Abstract Factory Design Pattern

Graphical Representation:


- Provide an interface for creating families of related or dependent objects without specifying their concrete classes.

- A hierarchy that encapsulates: many possible "platforms", and the construction of a suite of "products".

- The new operator considered harmful.


If an application is to be portable, it needs to encapsulate platform dependencies. These "platforms" might include: windowing system, operating system, database, etc. Too often, this encapsulatation is not engineered in advance, and lots of #ifdef case statements with options for all currently supported platforms begin to procreate like rabbits throughout the code.


Provide a level of indirection that abstracts the creation of families of related or dependent objects without directly specifying their concrete classes. The "factory" object has the responsibility for providing creation services for the entire platform family. Clients never create platform objects directly, they ask the factory to do that for them.

This mechanism makes exchanging product families easy because the specific class of the factory object appears only once in the application - where it is instantiated. The application can wholesale replace the entire family of products simply by instantiating a different concrete instance of the abstract factory.

Because the service provided by the factory object is so pervasive, it is routinely implemented as a Singleton.

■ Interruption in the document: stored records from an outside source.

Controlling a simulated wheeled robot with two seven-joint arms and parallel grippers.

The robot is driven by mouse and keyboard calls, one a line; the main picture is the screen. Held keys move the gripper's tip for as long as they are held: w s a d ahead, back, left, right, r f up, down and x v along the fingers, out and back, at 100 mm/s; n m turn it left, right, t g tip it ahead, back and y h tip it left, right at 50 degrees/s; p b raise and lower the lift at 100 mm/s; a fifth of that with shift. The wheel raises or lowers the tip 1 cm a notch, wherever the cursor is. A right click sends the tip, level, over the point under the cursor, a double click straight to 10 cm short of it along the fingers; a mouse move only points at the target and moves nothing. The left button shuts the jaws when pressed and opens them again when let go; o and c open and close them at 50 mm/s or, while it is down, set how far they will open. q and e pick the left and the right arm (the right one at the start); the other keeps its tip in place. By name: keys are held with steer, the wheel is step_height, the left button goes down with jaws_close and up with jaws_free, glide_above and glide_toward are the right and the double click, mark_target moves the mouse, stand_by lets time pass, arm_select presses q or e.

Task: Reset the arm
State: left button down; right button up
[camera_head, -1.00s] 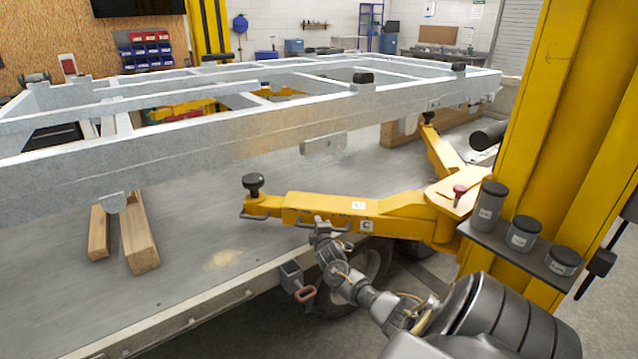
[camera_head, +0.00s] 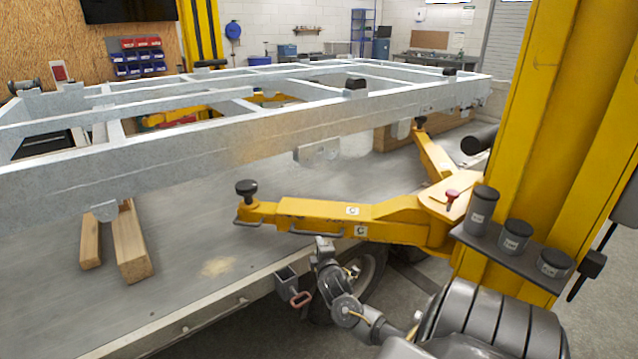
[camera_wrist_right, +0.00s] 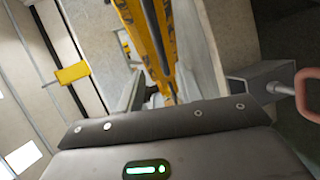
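The yellow lift arm (camera_head: 325,211) reaches left from the yellow post, under the grey trailer frame (camera_head: 230,135). A black pad (camera_head: 246,189) stands on its left end, and thin grey handles (camera_head: 318,234) run along its near side. My right gripper (camera_head: 324,246) is just below and in front of the lift arm, near the handle; contact cannot be made out. Its fingers are small and partly hidden, so their opening is unclear. The right wrist view shows the yellow lift arm (camera_wrist_right: 147,35) beyond the dark gripper body. My left gripper is not in view.
The yellow post (camera_head: 550,120) carries a shelf with grey canisters (camera_head: 515,238) at right, close to my right arm. A hitch tube with a red loop (camera_head: 298,297) is left of my gripper. A wheel (camera_head: 367,272) sits behind.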

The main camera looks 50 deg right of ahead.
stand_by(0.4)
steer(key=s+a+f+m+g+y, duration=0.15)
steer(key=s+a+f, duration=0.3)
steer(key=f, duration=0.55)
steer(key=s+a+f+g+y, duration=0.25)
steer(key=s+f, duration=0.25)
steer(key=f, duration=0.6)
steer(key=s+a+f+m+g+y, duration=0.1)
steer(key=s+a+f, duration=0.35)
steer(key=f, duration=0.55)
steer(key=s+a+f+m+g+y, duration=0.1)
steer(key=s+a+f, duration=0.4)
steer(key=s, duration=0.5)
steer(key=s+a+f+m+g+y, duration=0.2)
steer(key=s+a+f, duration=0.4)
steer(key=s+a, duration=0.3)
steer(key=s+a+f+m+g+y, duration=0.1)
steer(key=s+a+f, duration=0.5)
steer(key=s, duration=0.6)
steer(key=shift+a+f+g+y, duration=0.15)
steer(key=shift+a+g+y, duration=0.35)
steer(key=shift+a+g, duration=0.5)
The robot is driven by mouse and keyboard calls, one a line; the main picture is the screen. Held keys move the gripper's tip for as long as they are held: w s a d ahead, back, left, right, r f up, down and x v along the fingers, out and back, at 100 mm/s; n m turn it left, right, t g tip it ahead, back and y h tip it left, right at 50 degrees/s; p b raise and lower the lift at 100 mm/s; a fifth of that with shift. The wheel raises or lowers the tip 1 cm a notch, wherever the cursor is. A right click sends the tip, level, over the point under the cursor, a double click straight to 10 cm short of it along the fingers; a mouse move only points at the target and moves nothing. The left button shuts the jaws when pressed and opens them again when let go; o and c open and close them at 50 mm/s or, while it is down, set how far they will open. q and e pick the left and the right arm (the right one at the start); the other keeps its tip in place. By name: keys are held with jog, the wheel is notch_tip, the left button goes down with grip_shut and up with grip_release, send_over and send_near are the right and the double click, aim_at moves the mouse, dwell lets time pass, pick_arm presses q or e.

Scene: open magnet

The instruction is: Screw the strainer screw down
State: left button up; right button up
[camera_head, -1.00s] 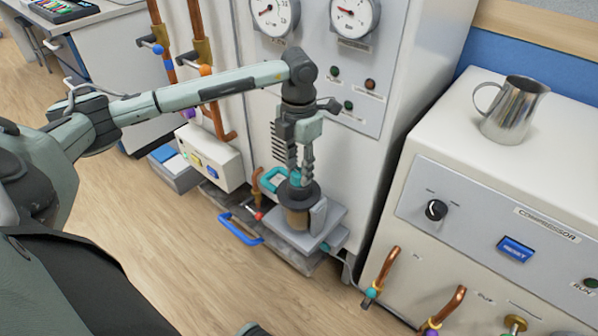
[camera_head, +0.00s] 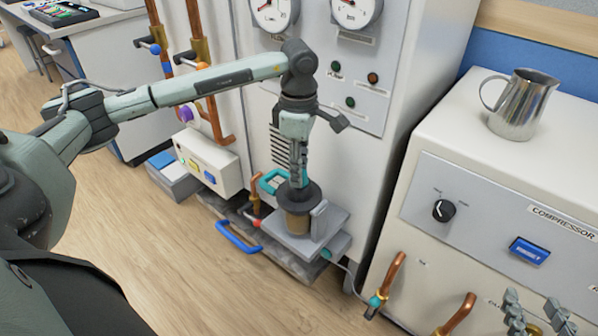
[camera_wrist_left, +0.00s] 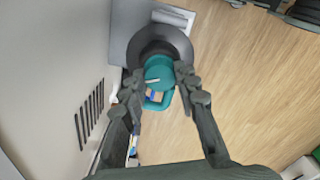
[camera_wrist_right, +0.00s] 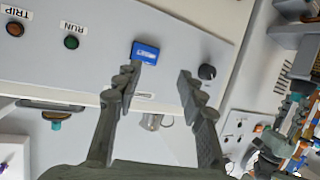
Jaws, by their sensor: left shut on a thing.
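The strainer screw shows in the left wrist view as a round teal knob (camera_wrist_left: 158,72) with a pale mark, above a wide dark collar (camera_wrist_left: 160,40). In the head view the dark collar (camera_head: 298,193) sits on a brown cylinder (camera_head: 298,222) on a grey block, and the knob is mostly hidden by my fingers. My left gripper (camera_head: 299,178) points straight down from above, its fingers shut on the knob from both sides. My right gripper (camera_head: 537,318) is open and empty at the bottom right, in front of the compressor; its spread fingers show in the right wrist view (camera_wrist_right: 157,82).
A teal loop handle (camera_head: 268,183) stands just behind the strainer, and a blue handle (camera_head: 238,238) lies low at its left. Copper pipe ends (camera_head: 388,280) stick out of the compressor (camera_head: 420,210). A metal jug (camera_head: 520,105) stands on top. The floor at left is clear.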

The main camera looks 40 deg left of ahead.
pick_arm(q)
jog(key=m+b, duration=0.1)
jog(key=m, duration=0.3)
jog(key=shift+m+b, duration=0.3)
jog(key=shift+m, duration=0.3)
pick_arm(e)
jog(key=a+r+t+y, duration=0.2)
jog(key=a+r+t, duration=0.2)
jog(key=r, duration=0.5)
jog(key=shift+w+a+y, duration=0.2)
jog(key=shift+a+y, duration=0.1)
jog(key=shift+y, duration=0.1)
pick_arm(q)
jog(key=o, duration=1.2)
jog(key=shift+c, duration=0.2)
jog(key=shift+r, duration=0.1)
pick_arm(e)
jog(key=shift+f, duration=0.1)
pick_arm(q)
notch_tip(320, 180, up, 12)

The Abstract Factory defines a Factory Method per product. Each Factory Method encapsulates the newoperator and the concrete, platform-specific, product classes. Each "platform" is then modeled with a Factory derived class.

Check list

1. Decide if "platform independence" and creation services are the current source of pain.

2. Map out a matrix of "platforms" versus "products".

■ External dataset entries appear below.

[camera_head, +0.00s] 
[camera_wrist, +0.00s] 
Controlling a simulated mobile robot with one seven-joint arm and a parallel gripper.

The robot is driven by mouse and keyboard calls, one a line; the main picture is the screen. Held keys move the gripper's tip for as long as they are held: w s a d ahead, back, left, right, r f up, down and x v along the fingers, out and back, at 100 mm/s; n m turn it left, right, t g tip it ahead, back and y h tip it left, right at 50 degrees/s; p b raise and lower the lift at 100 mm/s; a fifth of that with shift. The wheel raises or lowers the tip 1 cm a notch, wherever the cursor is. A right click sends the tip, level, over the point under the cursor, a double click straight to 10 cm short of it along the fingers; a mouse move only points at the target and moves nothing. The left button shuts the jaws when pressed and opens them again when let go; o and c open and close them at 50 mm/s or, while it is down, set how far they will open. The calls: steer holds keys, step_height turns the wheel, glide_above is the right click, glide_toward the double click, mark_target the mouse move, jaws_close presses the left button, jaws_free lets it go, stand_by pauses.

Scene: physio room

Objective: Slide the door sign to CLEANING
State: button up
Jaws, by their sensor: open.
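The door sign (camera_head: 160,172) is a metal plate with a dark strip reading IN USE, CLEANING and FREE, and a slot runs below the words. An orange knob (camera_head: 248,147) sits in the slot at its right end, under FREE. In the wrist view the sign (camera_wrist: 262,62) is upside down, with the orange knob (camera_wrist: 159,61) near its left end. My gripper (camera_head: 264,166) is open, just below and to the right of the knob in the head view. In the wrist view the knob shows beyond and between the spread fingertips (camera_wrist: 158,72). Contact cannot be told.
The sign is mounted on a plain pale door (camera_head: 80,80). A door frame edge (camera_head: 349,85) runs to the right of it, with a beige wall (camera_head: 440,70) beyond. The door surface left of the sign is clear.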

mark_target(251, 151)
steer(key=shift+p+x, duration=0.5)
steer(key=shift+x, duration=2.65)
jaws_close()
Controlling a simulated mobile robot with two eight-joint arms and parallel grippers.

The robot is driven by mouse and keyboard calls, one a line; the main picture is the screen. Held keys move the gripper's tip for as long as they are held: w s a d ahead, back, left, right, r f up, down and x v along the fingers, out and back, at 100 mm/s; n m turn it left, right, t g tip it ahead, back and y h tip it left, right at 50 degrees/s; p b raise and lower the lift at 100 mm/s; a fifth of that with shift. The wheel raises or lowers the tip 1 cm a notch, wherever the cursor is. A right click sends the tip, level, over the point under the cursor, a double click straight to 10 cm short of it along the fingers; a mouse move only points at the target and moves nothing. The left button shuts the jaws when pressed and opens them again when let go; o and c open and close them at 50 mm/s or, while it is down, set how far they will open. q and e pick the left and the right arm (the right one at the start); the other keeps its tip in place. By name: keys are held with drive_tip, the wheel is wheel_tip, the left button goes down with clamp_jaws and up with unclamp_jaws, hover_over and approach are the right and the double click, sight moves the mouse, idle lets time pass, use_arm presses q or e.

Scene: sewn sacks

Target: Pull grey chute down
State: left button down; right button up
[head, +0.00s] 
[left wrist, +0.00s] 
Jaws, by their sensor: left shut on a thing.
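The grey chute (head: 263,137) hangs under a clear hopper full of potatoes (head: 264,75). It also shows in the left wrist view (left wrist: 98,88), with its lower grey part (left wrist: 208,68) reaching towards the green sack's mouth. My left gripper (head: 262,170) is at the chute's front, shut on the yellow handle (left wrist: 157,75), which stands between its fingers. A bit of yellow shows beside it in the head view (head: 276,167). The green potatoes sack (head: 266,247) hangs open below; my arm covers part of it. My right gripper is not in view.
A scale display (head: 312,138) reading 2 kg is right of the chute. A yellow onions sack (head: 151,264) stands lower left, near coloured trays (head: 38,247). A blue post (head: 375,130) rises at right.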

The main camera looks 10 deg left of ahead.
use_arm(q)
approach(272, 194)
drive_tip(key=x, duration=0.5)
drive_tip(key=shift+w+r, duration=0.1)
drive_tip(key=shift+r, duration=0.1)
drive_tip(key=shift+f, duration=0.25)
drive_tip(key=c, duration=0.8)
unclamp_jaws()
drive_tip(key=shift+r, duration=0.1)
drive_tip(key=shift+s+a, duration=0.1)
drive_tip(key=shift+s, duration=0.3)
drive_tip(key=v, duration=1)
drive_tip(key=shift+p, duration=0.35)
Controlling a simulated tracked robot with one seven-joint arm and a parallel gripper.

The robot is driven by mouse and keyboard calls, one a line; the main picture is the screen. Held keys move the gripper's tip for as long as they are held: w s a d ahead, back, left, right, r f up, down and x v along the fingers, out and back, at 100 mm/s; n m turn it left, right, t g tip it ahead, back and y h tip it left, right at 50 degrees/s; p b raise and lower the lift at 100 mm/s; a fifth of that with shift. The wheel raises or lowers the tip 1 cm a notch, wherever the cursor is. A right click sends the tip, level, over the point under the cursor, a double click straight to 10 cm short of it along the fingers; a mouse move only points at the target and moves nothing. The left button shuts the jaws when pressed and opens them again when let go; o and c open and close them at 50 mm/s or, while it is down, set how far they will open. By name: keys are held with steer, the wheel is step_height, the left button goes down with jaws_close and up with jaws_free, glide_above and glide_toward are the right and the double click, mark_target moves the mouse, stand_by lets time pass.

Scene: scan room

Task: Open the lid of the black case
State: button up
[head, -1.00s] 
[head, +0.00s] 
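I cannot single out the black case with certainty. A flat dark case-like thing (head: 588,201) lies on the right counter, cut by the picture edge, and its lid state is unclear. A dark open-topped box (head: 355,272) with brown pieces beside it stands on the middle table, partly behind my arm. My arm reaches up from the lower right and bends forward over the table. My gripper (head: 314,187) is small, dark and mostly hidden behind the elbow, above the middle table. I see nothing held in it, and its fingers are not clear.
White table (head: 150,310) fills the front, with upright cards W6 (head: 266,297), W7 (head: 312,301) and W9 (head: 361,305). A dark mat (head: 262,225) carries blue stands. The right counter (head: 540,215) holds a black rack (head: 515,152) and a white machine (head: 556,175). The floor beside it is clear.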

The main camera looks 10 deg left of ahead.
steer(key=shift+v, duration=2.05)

3. Define a factory interface that consists of a factory method per product.

4. Define a factory derived class for each platform that encapsulates all references to the new operator.

5. The client should retire all references to new, and use the factory methods to create the product objects.

Rules of thumb

- Sometimes creational patterns are competitors: there are cases when either Prototype or Abstract Factory could be used profitably. At other times they are complementary: Abstract Factory might store a set of Prototypes from which to clone and return product objects, Builder can use one of the other patterns to implement which components get built. Abstract Factory, Builder, and Prototype can use Singleton in their implementation.

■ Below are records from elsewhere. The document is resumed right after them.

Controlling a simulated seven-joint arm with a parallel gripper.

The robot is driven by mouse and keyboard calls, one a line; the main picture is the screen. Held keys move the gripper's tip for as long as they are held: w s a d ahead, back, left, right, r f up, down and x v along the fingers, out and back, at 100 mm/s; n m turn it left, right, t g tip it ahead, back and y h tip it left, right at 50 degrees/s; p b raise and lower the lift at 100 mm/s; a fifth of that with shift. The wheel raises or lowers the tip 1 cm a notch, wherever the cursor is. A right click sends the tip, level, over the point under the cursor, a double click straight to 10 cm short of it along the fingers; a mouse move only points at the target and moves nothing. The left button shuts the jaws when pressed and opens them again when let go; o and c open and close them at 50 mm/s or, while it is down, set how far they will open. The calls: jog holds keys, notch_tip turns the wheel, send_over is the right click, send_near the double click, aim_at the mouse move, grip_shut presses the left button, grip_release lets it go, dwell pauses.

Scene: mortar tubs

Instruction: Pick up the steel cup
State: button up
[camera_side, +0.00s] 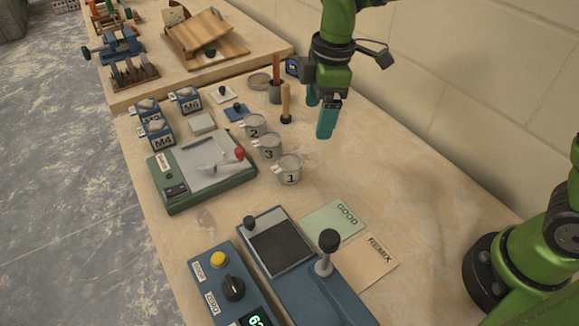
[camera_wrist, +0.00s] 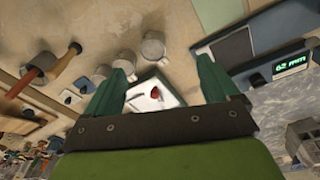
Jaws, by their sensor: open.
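My gripper (camera_side: 319,116) is open and empty, in the air above the back part of the table. Its two teal fingers (camera_wrist: 163,74) are apart in the wrist view. Three grey, metal-looking cups stand in a row left of and below it: cup 2 (camera_side: 255,127), cup 3 (camera_side: 270,149) and cup 1 (camera_side: 290,170). A small dark grey cup (camera_side: 275,97) stands farther back with a red-handled tool in it. I cannot tell which is the steel cup. The wrist view also shows grey cups (camera_wrist: 153,46) ahead of the fingers, none between them.
A green device with a steel plate (camera_side: 207,160) lies left of the cups. GOOD (camera_side: 333,221) and REMIX (camera_side: 365,262) cards and a blue press (camera_side: 335,290) lie in front. The table right of the cups is clear.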

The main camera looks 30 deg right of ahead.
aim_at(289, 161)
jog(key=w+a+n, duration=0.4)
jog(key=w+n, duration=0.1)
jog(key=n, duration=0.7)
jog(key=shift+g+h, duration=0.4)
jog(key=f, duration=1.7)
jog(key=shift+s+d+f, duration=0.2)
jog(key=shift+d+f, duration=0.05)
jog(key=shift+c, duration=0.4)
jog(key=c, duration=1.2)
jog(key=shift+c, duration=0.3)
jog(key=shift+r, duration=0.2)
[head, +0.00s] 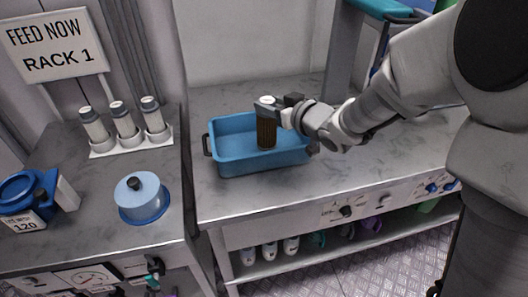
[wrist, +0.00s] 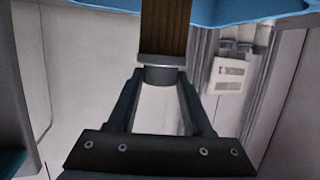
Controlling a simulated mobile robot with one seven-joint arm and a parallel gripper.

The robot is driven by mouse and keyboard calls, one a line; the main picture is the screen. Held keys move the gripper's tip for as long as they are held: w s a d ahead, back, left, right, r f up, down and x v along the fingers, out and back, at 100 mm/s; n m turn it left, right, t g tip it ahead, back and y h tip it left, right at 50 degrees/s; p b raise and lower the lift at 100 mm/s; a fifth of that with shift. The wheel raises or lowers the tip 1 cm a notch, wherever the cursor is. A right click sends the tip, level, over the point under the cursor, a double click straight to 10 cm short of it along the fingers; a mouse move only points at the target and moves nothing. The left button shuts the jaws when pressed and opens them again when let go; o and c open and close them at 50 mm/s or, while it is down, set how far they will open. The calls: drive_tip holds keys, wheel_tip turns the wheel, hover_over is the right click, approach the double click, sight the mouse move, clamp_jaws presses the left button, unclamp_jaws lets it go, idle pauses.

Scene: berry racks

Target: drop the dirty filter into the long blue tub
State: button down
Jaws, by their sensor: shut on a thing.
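The dirty filter (head: 266,133) is a dark brown ribbed cylinder with a pale end cap. My gripper (head: 268,103) is shut on its cap end and holds it upright over the long blue tub (head: 237,166). The filter's lower part shows against the tub's inside; I cannot tell whether it touches the floor of the tub. In the wrist view my gripper (wrist: 162,78) has its fingers on the filter's grey cap, with the brown body (wrist: 165,30) beyond it. The tub's blue rim (wrist: 230,12) crosses the top of the wrist view.
The tub stands on a grey bench (head: 360,165) with free room to its right. A sign reads "FEED NOW RACK 1" (head: 53,45).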

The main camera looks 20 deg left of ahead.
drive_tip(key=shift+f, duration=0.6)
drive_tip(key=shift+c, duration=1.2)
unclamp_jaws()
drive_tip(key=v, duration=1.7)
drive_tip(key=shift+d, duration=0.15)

- Abstract Factory, Builder, and Prototype define a factory object that's responsible for knowing and creating the class of product objects, and make it a parameter of the system. Abstract Factory has the factory object producing objects of several classes. Builder has the factory object building a complex product incrementally using a correspondingly complex protocol. Prototype has the factory object (aka prototype) building a product by copying a prototype object.

- Abstract Factory classes are often implemented with Factory Methods, but they can also be implemented using Prototype.

- Abstract Factory can be used as an alternative to Facade to hide platform-specific classes.

- Builder focuses on constructing a complex object step by step. Abstract Factory emphasizes a family of product objects (either simple or complex). Builder returns the product as a final step, but as far as the Abstract Factory is concerned, the product gets returned immediately.

Often, designs start out using Factory Method (less complicated, more customizable, subclasses proliferate) and evolve toward Abstract Factory, Prototype, or Builder (more flexible, more complex) as the designer discovers where more flexibility is needed.